Einleitung
An der Fachtagung «Versorgung der Schweiz aus Norden auf der Schiene» präsentierte Thomas Staffelbach, Gesamtkoordinator Basel bei der SBB AG, die geplante Erweiterung der «Elsässerbahn» für Güterzüge mit Sattelaufliegern auf Taschenwagen (Eckhöhe 4.25 m). Das vorgestellte Projekt hinterliess einen guten Eindruck. Dennoch bin ich dezidiert der Auffassung, dass der geplante Ausbau in vielem eine höchst unbefriedigende Lösung ist, und möchte dies in diesem Beitrag darlegen.
Projekt Ausbau Elsässerbahn
Als «Elsässerbahn» wird die französische Bahnstrecke zwischen Strasbourg und Basel bezeichnet. Der in der Schweiz liegende Abschnitt ist primär wegen zwei relativ kurzen Tunnels nicht für Güterzüge mit Sattelaufliegern auf Taschenwagen (Eckhöhe 4.25 m) zugelassen. Die Bahnstrecke zwischen Mulhouse und Basel wird von Montag bis Freitag in der Regel stündlich von zwei „schnellen“ Zügen (TER 200 und/oder TGV) und zwei „langsamen“ S-Bahnen befahren. Dazu kommen täglich zahlreiche Güterzüge. Am Wochenende ist der Fahrplan weniger dicht. Mit dem angestrebten Anschluss des Euro-Airports in St. Louis würde sich die Anzahl der S-Bahnen verdoppeln.
Die Güterzüge werden in der Regel von mehrstromfähigen französischen Lokomotiven durch den Hauptbahnhof von Basel geführt und kreuzen dort à niveau die Bahnstrecke ins Laufental.
Der Ausbau der Strecke für Güterzüge mit Sattelaufliegern auf Taschenwagen ist schon seit vielen Jahren ein Thema. Diese Massnahme hat im Zusammenhang mit den anhaltenden Problemen auf der deutschen Rheintalstrecke und dem angestrebten Ausbau der in Frankreich liegenden linksrheinischen Eisenbahnstrecke eine erhöhte Aufmerksamkeit gefunden. So haben die SBB ein Projekt für die Profilerweiterung der schweizerischen Teilstrecke entwickelt. Der Planungsstand ist weit fortgeschritten, und das Projekt sollte bald Baureife erlangen. Die engen Platzverhältnisse in städtischen Verhältnissen, der vor allem in Hauptverkehrszeiten dichte Zugverkehr und Umweltschutzauflagen stellen hohe Anforderungen an den Bau und den Betrieb während der Bauphase.
Für einen vertieften Überblick über das Projekt verweise ich auf die beiliegenden Auszüge aus der Präsentation von Thomas Staffelbach.

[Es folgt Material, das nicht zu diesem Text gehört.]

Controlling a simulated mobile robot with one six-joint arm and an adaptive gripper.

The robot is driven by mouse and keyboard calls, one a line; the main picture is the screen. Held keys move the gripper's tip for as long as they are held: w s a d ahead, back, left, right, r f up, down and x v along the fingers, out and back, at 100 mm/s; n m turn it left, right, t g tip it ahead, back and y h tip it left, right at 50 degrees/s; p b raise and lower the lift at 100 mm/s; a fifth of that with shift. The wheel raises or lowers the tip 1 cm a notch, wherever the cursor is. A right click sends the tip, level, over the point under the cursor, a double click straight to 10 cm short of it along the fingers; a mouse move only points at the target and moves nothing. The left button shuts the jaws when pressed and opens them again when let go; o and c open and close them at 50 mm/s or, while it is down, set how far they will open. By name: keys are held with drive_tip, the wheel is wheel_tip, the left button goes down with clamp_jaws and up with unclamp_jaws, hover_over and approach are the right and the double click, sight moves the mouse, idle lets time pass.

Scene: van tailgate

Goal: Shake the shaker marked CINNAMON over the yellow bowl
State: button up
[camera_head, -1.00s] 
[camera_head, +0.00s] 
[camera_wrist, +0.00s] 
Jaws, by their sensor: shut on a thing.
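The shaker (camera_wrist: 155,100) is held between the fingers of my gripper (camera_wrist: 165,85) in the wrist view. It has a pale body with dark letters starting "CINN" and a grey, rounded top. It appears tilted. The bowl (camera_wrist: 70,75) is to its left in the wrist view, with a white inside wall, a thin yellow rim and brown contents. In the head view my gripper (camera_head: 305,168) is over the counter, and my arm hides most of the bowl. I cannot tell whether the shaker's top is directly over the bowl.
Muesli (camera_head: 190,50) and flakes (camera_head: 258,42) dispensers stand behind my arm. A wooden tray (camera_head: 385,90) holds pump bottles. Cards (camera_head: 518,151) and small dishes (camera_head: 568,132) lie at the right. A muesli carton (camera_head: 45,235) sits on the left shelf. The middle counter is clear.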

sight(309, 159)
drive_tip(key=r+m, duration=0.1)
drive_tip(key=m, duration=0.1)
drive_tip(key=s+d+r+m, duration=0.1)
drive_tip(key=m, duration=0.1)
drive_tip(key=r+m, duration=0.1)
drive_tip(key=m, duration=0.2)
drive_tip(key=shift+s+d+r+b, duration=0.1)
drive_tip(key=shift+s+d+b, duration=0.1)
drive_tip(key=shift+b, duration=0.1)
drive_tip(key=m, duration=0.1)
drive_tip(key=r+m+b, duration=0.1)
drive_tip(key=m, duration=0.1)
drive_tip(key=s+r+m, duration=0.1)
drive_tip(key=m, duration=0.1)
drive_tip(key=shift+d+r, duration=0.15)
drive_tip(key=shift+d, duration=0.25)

Wie in der Einleitung erwähnt, halte ich den eingeschlagenen Weg für falsch. Besonders dann, wenn die angestrebte Zunahme des Güterverkehrs aus Frankreich in und durch die Schweiz eintreten sollte. Durchfahrende Güterzüge sind in grösseren Personenbahnhöfen fehl am Platz. Der geplante Ausbau der «Elsässerbahn» ist als minimalistische Lösung unvereinbar mit der hohen Selbsteinschätzung des schweizerischen Normalspurnetzes.
Im Folgenden möchte ich anhand von neueren und älteren Beispielen aus angrenzenden Ländern zeigen, wie unsere Nachbarn den Güterverkehr durch Ballungszentren führen.
Güterzugsumfahrungen im benachbarten Ausland
Basel
Als Basis für den Vergleich nachstehend die Karte und die technischen Daten des schweizerischen Abschnitts der «Elsässerbahn».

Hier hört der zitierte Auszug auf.